Toevallige ontmoeting
Een toevallige ontmoeting zette de productie van de bank in gang. Een afvaardiging van Vanderlande reist in 2016 met het openbaar vervoer naar een innovatiebeurs in Amsterdam. Zij hebben een bak bij zich die het bedrijf ontwikkelt voor bagagevervoer op luchthavens. De gele bagagebak is groot en onhandig, daarom besluit het gezelschap de bak na de beurs niet mee terug te nemen.

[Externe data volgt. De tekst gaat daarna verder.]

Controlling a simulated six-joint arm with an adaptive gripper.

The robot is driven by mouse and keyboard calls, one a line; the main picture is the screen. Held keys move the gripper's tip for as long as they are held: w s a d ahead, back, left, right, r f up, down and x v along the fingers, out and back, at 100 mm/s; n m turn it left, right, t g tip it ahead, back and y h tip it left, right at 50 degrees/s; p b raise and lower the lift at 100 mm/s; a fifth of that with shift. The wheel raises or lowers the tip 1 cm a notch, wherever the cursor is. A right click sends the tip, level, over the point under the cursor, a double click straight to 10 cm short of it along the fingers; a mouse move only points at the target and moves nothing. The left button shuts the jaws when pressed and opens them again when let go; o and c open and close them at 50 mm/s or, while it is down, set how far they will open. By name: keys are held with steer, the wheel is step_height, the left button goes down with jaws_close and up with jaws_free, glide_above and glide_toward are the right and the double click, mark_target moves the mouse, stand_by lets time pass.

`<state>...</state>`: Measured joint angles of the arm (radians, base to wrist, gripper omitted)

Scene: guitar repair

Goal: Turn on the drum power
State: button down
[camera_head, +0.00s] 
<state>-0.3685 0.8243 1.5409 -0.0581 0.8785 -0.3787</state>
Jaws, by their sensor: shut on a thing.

Tessa van der Meer, die voor We Beat the Mountain aanwezig is op de beurs, wil wel nadenken over een nieuwe bestemming voor de bagagebak en komt al snel op het idee van de circulaire bank. Haar organisatie ontwikkelt nieuwe producten uit afvalstromen. Kantoorinrichter Desko is gedeeld eigenaar van We Beat the Mountain.
Populaire bank
De eerste twee banken worden voor Vanderlande gebouwd, maar ze blijven niet lang op het kantoor. Schiphol krijgt al snel de eerste cadeau voor het 100-jarig bestaan van de luchthaven. De tweede komt in Vancouver terecht.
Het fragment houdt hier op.